[START Exercise material]

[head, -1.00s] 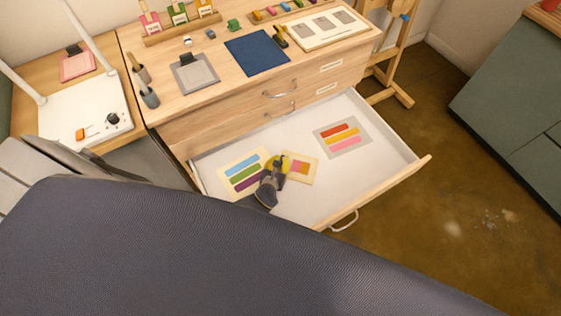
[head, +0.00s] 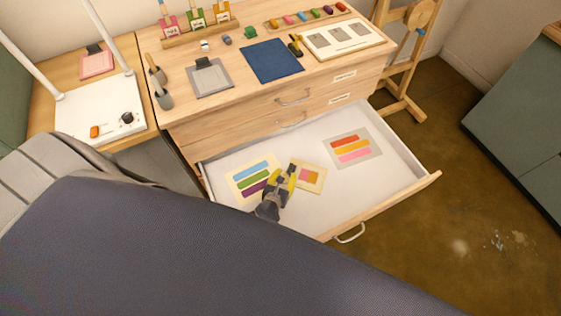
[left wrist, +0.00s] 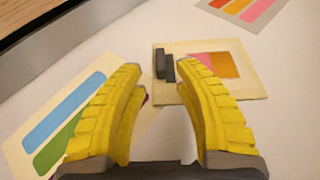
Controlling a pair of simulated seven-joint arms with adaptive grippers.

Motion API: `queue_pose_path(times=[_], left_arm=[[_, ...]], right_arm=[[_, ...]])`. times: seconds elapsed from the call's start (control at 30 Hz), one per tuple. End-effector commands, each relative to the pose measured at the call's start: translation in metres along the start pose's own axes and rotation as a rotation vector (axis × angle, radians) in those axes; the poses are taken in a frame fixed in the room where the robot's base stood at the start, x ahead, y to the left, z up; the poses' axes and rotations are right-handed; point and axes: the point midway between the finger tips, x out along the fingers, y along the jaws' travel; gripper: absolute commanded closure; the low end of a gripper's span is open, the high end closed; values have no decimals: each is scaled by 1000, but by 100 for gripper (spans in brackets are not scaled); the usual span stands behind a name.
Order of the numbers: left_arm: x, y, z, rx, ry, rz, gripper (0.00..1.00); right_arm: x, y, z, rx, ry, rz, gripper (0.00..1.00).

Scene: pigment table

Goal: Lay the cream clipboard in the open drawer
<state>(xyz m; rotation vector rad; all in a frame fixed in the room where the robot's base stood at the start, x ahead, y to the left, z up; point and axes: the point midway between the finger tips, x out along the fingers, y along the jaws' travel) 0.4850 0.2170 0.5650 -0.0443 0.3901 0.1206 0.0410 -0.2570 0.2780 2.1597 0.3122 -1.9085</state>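The cream clipboard (head: 304,185) lies flat on the floor of the open drawer (head: 406,193). It carries pink and orange patches, and in the left wrist view the board (left wrist: 238,90) shows a dark clip (left wrist: 163,66) at its left edge. My left gripper (head: 286,174) is inside the drawer at the clipboard's left side and covers part of that edge. In the left wrist view its yellow fingers (left wrist: 164,68) stand apart with nothing held between them, and the clip shows beyond their tips. My right gripper is not in view.
A card with blue, green and purple stripes (head: 240,178) lies left of the clipboard, partly behind the gripper. A card with red, orange and pink stripes (head: 373,160) lies to the right. A grey clipboard (head: 209,84) and blue cloth (head: 272,61) lie on the cabinet top.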

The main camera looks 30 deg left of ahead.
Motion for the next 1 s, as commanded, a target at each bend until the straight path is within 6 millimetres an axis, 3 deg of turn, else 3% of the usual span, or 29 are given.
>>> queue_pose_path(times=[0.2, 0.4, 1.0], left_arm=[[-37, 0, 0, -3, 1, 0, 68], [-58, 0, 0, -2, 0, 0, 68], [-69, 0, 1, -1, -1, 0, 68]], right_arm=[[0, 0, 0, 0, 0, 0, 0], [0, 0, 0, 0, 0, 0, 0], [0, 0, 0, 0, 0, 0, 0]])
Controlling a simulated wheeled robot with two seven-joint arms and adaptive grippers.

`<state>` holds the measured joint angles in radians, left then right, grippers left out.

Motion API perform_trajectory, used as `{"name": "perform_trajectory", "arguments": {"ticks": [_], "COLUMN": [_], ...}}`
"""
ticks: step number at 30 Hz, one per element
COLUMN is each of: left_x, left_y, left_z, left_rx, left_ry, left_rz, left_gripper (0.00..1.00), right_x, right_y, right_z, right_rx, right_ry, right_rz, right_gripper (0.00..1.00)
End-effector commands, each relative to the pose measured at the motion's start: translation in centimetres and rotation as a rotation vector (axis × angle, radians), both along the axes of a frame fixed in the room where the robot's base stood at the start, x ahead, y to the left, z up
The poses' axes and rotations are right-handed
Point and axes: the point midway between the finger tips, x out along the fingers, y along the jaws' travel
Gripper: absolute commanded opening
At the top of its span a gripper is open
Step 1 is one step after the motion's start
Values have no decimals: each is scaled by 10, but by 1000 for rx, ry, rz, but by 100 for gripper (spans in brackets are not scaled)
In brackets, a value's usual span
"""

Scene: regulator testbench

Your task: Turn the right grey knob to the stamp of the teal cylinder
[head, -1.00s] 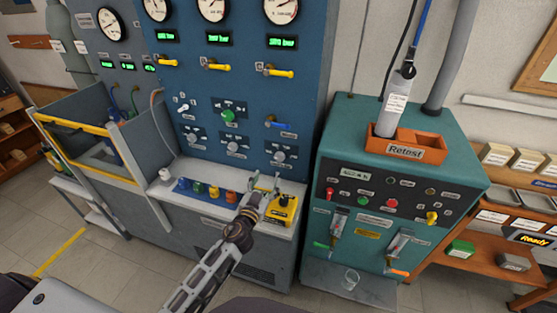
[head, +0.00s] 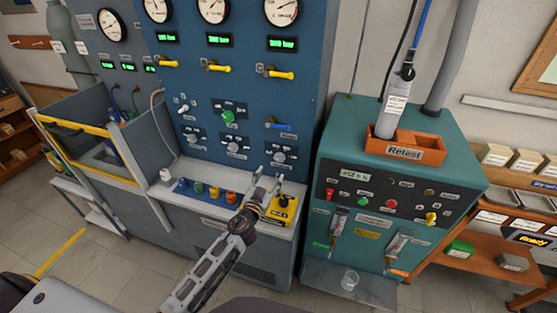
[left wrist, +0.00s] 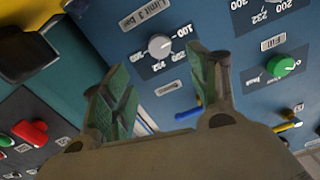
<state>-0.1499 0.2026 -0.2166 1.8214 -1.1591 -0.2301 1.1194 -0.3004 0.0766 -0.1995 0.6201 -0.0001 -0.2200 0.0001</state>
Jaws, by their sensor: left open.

[END Exercise material]

- **Task**: Look through the listing above. Pick out each line with "grippers" and copy it.

- **Expected answer**:
Controlling a pair of simulated seven-joint arms with adaptive grippers.
Controlling a simulated wheeled robot with two seven-joint arms and adaptive grippers.
`<state>` holds the measured joint angles in radians, left then right, grippers left out.

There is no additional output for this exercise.